Create an aromatic bond between two atoms.

If a bond already exists, updates it to aromatic (order=1.5 by convention).

Parameters:

Name	Type	Description	Default
assembly	Atomistic	Struct to add bond to	required
i	Entity	First atom	required
j	Entity	Second atom	required

Side effects

Adds Bond(i, j, order=1.5, kind=':') to assembly.links

Example

make_aromatic_bond(merged, carbon1, carbon2)

Creates C:C aromatic bond

Source code in src/molpy/reacter/transformers.py

def make_aromatic_bond(assembly: Atomistic, i: Entity, j: Entity) -> None:
    """
    Create an aromatic bond between two atoms.

    If a bond already exists, updates it to aromatic (order=1.5 by convention).

    Args:
        assembly: Struct to add bond to
        i: First atom
        j: Second atom

    Side effects:
        Adds Bond(i, j, order=1.5, kind=':') to assembly.links

    Example:
        >>> make_aromatic_bond(merged, carbon1, carbon2)
        >>> # Creates C:C aromatic bond
    """
    existing = get_bond_between(assembly, i, j)

    if existing is not None:
        existing["order"] = 1.5
        existing["kind"] = ":"
        existing["aromatic"] = True
    else:
        bond = Bond(cast(Atom, i), cast(Atom, j), order=1.5, kind=":", aromatic=True)
        assembly.add_link(bond, include_endpoints=False)

make_bond_by_order

make_bond_by_order(order)

Factory function to create bond maker with specific order.

Parameters:

Name	Type	Description	Default
order	int	Bond order (1, 2, 3, or 1.5 for aromatic)	required

Returns:

Type	Description
BondMaker	BondMaker function that creates bonds with specified order

Example

double_bond_maker = make_bond_by_order(2) reacter = Reacter( ... bond_maker=double_bond_maker, ... ... ... )

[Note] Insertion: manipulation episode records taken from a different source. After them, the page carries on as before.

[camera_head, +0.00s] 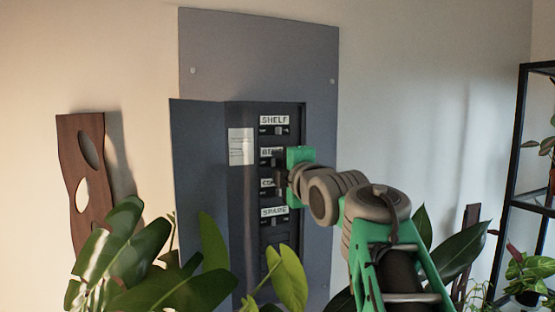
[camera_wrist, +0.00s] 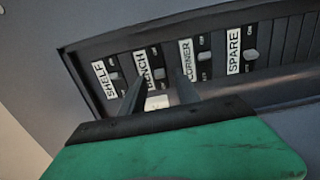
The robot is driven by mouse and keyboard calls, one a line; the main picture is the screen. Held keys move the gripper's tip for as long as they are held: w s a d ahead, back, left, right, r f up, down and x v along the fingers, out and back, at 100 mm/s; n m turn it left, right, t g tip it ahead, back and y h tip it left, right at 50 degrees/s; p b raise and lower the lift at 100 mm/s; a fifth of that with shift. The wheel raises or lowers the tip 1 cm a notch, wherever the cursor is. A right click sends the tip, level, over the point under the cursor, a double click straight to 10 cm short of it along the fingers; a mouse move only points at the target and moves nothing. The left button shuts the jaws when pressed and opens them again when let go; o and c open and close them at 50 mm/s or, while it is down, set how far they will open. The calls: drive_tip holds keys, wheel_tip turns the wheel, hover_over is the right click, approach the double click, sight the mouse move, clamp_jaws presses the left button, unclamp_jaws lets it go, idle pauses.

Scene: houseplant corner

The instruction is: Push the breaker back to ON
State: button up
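The breaker panel (camera_head: 259,60) is on the wall with its door (camera_head: 199,190) swung open to the left. Its labelled breakers run downward: SHELF (camera_head: 278,131), BENCH, CORNER, SPARE (camera_head: 270,221). My gripper (camera_head: 276,171) is in front of the BENCH and CORNER rows and partly hides their labels. In the wrist view, my gripper (camera_wrist: 160,84) has its two dark fingers apart, one near BENCH (camera_wrist: 158,74) and one near the CORNER label (camera_wrist: 187,58). The SHELF (camera_wrist: 113,76) and SPARE (camera_wrist: 250,54) switches show clear of the fingers.
Large green leaves (camera_head: 285,275) stand before the lower panel. A wooden board with holes (camera_head: 85,185) hangs at left. A black-framed shelf (camera_head: 515,150) with plants stands at right. The wall (camera_head: 430,90) between panel and shelf is bare higher up.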

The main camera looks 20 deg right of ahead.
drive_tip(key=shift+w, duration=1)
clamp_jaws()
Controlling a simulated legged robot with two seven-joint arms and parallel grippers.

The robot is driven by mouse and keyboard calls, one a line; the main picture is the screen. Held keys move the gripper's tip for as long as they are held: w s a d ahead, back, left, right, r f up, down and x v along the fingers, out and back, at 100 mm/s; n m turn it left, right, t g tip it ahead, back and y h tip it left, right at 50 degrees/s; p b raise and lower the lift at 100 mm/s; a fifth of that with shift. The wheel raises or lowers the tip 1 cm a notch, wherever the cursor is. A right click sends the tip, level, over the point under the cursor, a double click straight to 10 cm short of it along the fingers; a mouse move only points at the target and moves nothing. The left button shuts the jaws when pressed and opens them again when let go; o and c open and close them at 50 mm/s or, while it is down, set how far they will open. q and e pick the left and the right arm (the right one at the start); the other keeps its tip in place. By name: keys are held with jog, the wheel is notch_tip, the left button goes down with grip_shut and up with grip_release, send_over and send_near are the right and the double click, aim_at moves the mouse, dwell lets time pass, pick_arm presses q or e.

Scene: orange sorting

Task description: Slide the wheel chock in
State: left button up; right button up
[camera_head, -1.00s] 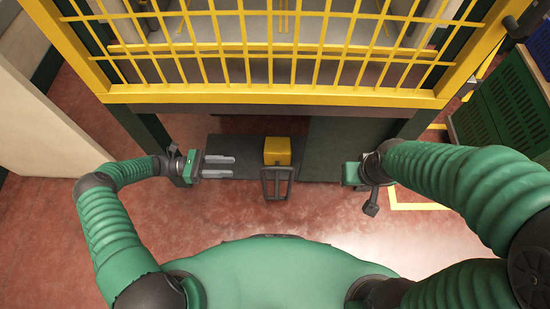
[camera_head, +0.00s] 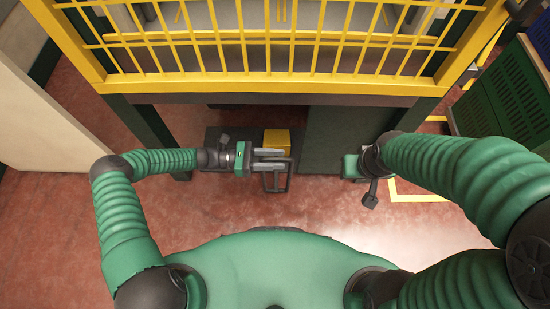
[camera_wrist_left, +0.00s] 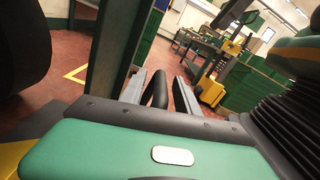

Source code in src/molpy/reacter/transformers.py

def make_bond_by_order(order: int) -> BondMaker:
    """
    Factory function to create bond maker with specific order.

    Args:
        order: Bond order (1, 2, 3, or 1.5 for aromatic)

    Returns:
        BondMaker function that creates bonds with specified order

    Example:
        >>> double_bond_maker = make_bond_by_order(2)
        >>> reacter = Reacter(
        ...     bond_maker=double_bond_maker,
        ...     ...
        ... )
    """

    def bond_maker(assembly: Atomistic, i: Entity, j: Entity) -> None:
        existing = get_bond_between(assembly, i, j)

        # Determine kind symbol
        kind_map = {1: "-", 2: "=", 3: "#", 1.5: ":"}
        kind = kind_map.get(order, "-")

        if existing is not None:
            existing["order"] = order
            existing["kind"] = kind
            if order == 1.5:
                existing["aromatic"] = True
        else:
            attrs = {"order": order, "kind": kind}
            if order == 1.5:
                attrs["aromatic"] = True
            bond = Bond(cast(Atom, i), cast(Atom, j), **attrs)
            assembly.add_link(bond, include_endpoints=False)

    return bond_maker

make_double_bond

make_double_bond(assembly, i, j)

Create a double bond between two atoms.

If a bond already exists, updates it to double bond (order=2).

Parameters:

Name	Type	Description	Default
assembly	Atomistic	Struct to add bond to	required
i	Entity	First atom	required
j	Entity	Second atom	required

Side effects

Adds Bond(i, j, order=2) to assembly.links

Example

make_double_bond(merged, carbon1, carbon2)

Creates C=C double bond

Source code in src/molpy/reacter/transformers.py

def make_double_bond(assembly: Atomistic, i: Entity, j: Entity) -> None:
    """
    Create a double bond between two atoms.

    If a bond already exists, updates it to double bond (order=2).

    Args:
        assembly: Struct to add bond to
        i: First atom
        j: Second atom

    Side effects:
        Adds Bond(i, j, order=2) to assembly.links

    Example:
        >>> make_double_bond(merged, carbon1, carbon2)
        >>> # Creates C=C double bond
    """
    existing = get_bond_between(assembly, i, j)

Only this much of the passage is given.